* BEGIN Input for this task *

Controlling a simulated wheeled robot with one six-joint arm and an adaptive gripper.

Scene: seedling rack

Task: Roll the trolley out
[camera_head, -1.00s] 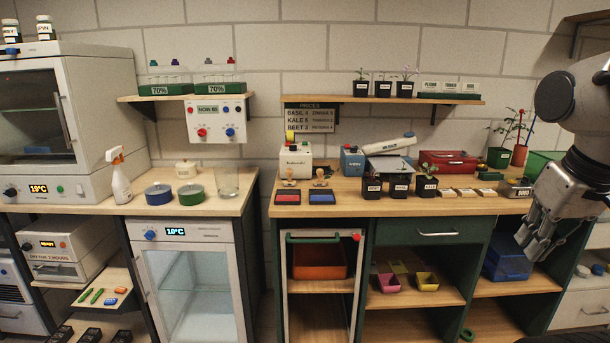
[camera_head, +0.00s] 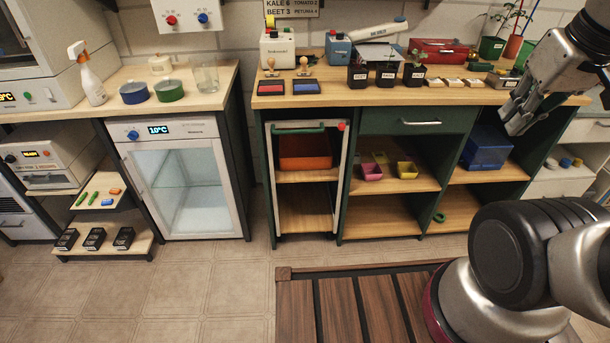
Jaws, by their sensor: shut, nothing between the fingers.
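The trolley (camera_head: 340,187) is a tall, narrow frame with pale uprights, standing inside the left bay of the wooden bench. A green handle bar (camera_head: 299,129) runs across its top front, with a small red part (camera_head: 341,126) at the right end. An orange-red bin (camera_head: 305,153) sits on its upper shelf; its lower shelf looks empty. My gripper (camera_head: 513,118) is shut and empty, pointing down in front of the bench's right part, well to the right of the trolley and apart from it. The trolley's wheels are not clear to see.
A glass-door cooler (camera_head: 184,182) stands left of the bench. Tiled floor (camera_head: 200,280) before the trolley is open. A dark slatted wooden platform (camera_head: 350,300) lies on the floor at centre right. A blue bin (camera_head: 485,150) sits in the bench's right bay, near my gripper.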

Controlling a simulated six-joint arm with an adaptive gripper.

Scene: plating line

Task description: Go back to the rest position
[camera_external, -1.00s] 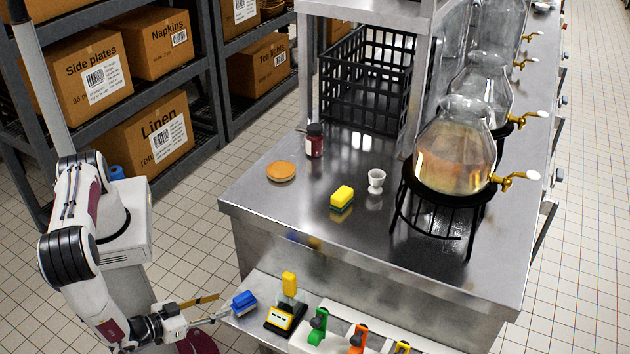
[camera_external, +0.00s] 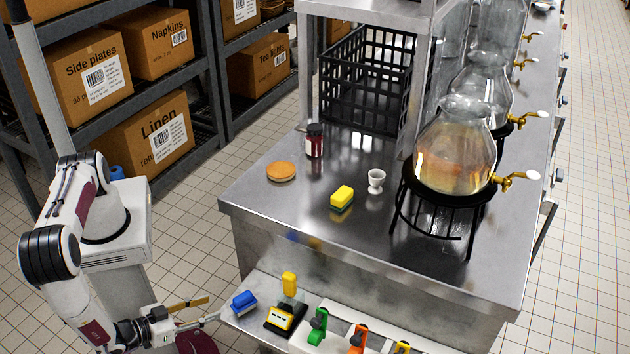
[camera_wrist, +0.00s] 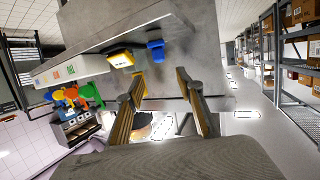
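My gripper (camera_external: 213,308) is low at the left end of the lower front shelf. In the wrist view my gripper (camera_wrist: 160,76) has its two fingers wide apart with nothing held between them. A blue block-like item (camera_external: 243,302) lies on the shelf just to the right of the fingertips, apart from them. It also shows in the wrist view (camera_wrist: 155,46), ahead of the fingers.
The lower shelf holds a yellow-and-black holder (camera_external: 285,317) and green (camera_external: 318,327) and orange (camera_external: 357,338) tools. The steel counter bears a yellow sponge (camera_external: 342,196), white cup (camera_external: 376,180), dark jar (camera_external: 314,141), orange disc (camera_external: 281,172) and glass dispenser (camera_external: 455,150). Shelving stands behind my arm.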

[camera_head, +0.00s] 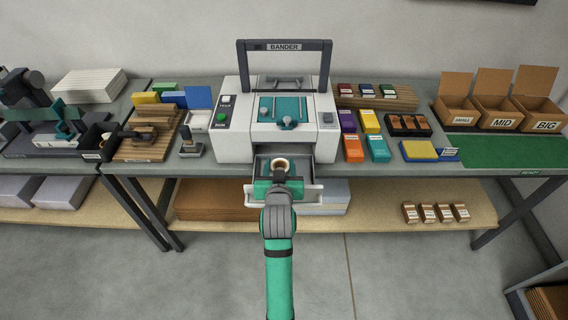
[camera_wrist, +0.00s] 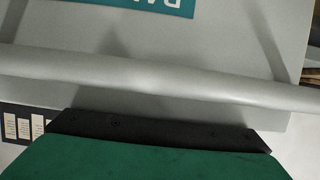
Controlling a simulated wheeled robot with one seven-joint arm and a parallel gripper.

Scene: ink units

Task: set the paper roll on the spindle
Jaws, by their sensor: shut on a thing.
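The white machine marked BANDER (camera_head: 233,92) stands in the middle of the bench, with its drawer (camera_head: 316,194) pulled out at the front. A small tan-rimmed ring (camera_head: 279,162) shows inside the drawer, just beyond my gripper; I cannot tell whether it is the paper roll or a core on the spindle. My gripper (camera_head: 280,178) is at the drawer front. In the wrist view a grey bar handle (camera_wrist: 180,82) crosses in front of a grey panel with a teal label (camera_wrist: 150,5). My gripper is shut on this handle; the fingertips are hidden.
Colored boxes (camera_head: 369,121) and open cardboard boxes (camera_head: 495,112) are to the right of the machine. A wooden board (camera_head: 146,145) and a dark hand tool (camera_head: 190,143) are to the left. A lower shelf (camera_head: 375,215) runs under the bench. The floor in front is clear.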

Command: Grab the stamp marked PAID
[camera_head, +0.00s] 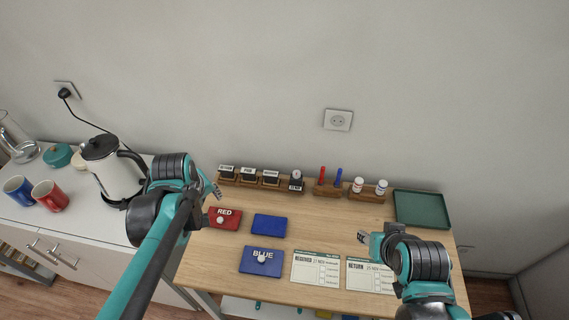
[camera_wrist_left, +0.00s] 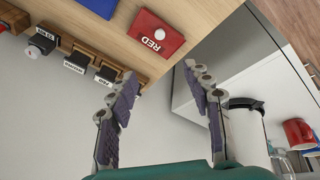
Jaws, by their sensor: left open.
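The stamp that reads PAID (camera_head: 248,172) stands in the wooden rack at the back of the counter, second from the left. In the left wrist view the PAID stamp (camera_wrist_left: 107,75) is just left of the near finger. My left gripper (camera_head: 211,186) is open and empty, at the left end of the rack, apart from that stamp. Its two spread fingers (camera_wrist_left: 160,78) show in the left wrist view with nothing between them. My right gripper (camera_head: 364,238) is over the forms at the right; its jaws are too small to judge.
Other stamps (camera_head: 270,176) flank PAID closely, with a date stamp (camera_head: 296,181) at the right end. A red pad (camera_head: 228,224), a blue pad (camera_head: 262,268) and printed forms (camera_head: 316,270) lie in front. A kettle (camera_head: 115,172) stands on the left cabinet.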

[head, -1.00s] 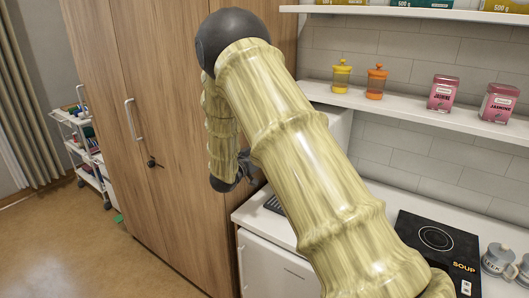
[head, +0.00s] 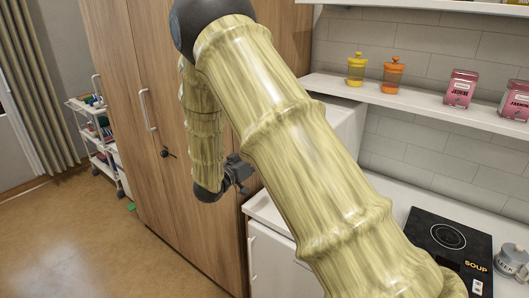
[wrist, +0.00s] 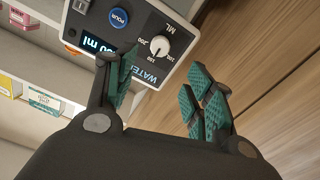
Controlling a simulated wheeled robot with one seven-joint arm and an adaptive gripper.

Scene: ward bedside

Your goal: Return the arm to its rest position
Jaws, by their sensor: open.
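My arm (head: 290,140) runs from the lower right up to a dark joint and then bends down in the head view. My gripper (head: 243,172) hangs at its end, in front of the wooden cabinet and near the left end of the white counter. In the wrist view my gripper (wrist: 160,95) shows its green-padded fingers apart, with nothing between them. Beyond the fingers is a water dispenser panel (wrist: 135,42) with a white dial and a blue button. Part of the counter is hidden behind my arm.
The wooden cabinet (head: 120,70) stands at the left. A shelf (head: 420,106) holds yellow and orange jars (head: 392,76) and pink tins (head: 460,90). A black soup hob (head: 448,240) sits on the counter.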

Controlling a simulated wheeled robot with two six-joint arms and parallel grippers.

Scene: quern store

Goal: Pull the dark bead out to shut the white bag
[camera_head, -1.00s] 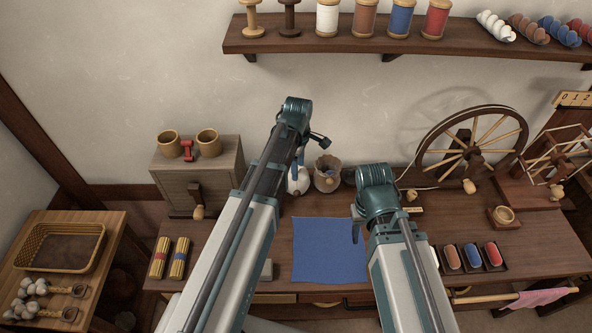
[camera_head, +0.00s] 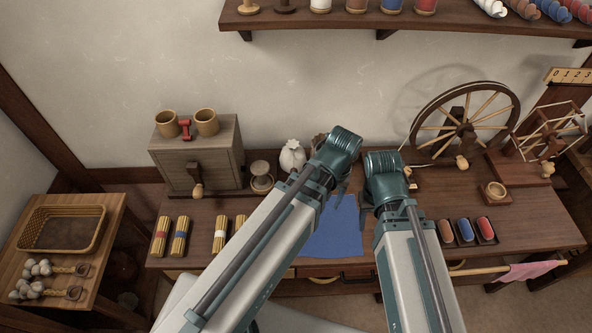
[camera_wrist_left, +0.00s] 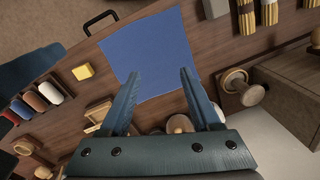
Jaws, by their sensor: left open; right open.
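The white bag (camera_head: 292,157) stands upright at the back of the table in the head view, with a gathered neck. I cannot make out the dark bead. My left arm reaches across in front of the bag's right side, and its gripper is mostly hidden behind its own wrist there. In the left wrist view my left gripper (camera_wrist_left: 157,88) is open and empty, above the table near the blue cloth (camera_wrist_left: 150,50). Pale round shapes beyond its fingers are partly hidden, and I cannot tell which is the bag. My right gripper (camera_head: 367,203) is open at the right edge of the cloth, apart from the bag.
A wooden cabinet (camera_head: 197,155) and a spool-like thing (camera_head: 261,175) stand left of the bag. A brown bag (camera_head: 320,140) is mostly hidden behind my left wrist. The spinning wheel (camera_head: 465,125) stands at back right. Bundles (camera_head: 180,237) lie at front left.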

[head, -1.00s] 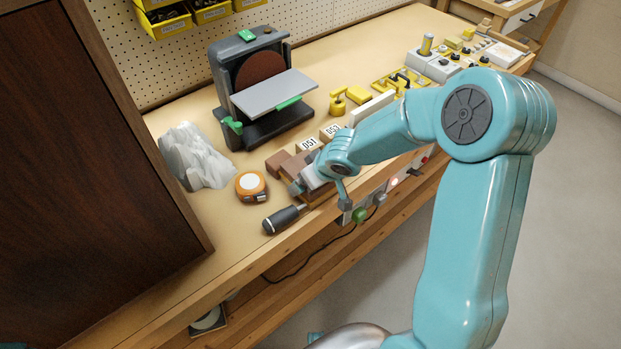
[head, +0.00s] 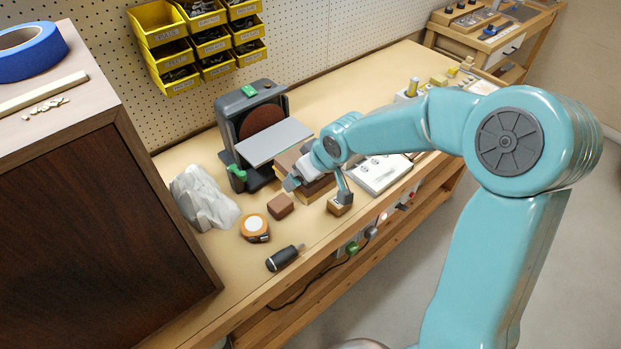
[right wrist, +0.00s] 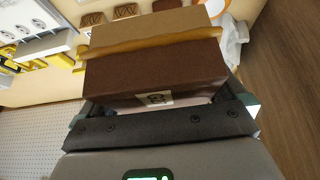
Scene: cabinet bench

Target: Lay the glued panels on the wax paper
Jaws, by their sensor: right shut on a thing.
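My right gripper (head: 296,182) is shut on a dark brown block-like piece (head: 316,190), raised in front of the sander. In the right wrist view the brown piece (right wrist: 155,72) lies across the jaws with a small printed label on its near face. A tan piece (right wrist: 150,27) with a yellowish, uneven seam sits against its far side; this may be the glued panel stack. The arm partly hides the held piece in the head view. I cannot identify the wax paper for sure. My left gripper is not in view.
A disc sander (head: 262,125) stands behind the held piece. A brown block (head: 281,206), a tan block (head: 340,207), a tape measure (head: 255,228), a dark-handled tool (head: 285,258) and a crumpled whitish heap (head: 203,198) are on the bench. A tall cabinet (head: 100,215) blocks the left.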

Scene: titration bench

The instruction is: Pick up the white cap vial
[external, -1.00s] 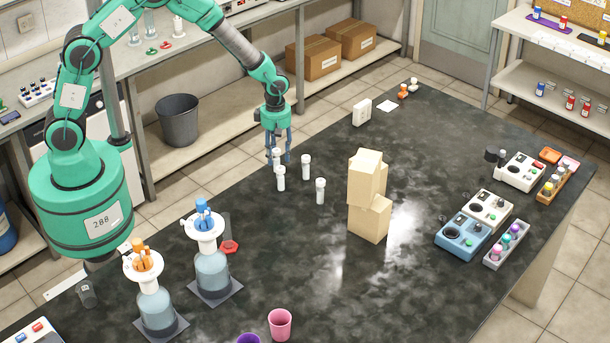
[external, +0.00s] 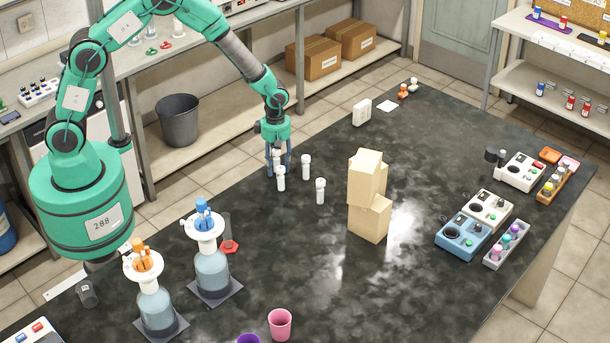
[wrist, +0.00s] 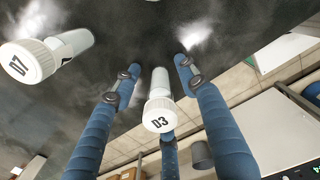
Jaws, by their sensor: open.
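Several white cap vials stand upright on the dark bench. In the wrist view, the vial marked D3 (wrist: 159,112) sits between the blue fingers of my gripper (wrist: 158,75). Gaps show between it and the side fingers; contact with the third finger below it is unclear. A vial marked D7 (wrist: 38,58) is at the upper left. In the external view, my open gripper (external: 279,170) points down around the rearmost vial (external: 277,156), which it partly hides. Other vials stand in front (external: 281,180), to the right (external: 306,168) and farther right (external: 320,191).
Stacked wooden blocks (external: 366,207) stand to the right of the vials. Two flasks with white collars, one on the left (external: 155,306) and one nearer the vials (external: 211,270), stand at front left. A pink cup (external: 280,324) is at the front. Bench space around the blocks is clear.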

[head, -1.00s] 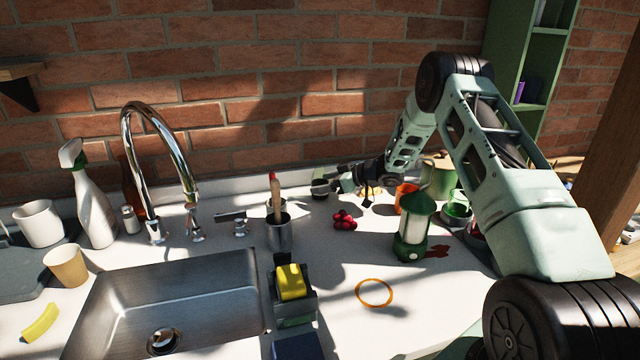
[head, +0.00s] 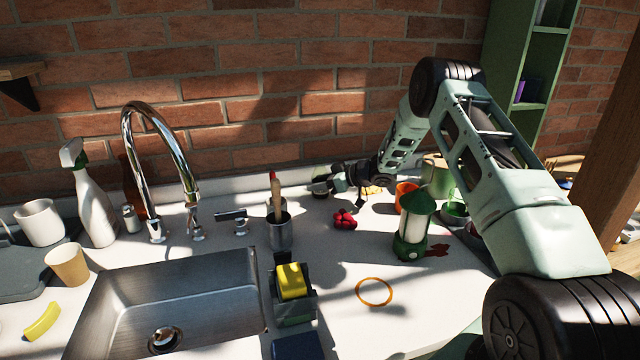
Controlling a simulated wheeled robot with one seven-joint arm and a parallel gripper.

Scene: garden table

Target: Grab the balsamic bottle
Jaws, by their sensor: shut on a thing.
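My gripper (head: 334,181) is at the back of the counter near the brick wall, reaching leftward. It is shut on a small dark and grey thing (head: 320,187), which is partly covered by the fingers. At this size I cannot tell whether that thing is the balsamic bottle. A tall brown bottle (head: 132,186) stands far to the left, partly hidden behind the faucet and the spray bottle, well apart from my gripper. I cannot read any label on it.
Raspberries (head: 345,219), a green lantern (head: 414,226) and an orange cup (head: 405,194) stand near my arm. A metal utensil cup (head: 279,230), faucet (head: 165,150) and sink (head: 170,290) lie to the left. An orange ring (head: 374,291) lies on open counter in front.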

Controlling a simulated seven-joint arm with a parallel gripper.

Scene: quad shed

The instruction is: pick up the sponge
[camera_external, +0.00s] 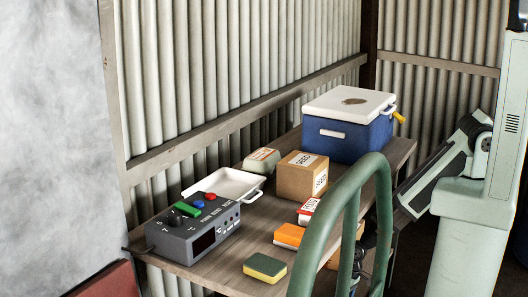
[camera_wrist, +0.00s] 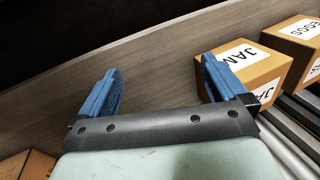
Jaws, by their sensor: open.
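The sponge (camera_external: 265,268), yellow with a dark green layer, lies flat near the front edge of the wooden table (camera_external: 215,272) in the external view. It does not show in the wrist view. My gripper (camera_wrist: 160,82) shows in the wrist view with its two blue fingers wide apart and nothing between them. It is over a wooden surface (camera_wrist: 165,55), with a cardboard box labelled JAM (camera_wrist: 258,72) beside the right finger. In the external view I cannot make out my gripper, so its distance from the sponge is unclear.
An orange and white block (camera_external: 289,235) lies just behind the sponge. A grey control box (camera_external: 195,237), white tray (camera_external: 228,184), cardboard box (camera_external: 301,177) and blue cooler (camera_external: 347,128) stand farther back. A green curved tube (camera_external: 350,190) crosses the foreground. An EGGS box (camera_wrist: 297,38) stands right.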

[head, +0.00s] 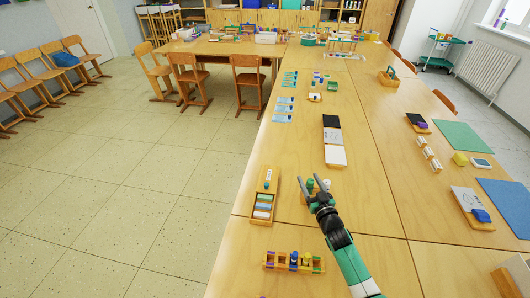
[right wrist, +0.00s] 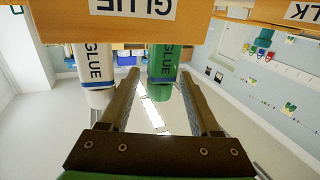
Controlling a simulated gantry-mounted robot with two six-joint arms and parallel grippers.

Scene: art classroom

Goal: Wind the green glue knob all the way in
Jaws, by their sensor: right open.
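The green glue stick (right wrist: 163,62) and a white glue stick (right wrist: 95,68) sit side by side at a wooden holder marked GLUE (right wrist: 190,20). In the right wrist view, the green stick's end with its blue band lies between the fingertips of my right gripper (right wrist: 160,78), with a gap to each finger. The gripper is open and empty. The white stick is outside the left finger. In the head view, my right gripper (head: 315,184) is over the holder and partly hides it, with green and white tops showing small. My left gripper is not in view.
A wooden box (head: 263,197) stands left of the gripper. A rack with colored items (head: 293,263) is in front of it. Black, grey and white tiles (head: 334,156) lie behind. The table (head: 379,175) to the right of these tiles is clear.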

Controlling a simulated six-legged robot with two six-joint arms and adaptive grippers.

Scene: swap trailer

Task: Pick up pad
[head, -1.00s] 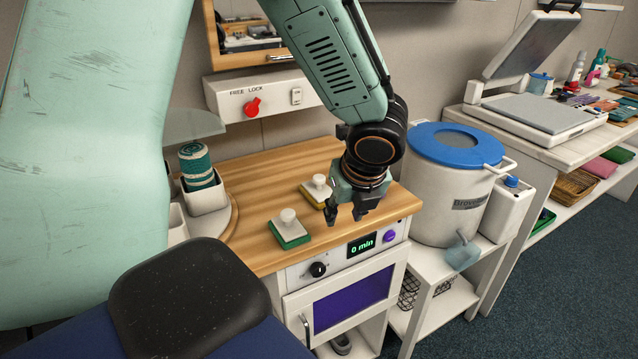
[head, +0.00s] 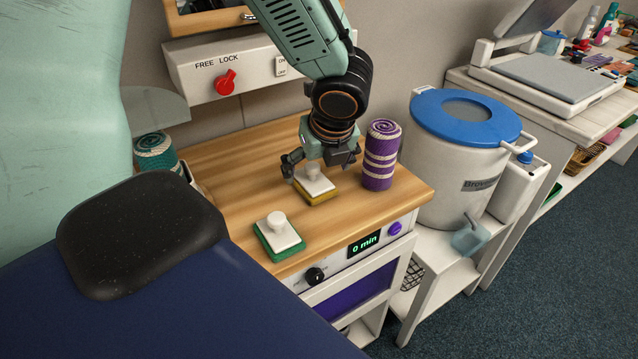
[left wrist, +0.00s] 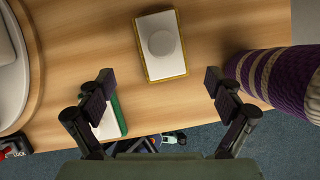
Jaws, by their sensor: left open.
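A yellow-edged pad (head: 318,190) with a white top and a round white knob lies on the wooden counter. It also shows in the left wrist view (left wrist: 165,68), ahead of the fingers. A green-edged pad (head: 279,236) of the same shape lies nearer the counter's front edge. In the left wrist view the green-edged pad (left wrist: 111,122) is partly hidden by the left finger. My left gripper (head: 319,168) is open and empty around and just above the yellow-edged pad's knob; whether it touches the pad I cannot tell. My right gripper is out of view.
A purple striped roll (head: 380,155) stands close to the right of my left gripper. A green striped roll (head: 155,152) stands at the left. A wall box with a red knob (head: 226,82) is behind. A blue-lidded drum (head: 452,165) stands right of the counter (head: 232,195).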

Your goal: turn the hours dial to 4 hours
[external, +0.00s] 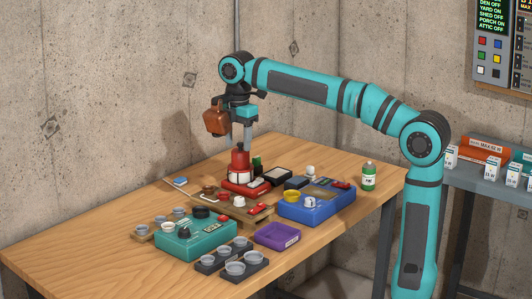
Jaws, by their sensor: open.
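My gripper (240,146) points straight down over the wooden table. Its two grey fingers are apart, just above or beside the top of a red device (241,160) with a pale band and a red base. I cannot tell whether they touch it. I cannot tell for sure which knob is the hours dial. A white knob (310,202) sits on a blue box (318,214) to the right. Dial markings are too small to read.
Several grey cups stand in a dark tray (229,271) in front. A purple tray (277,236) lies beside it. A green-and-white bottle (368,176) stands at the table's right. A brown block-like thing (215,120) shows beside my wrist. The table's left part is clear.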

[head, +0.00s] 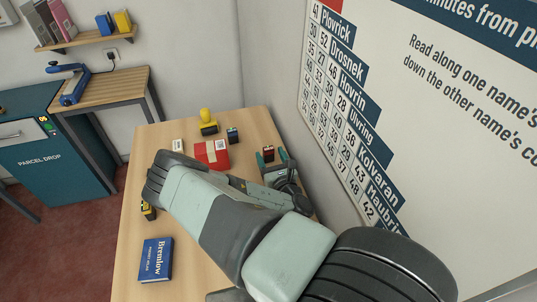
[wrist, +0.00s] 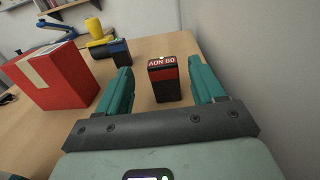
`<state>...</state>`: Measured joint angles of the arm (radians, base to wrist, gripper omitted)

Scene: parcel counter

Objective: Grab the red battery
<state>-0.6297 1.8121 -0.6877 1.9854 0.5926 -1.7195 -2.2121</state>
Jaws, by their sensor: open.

* END Input for this task *

**Request:**
Collect each line of the entries that has the word "instruction", copying it in full.

**Final result:**
The instruction is: Pick up the white cap vial
The instruction is: pick up the sponge

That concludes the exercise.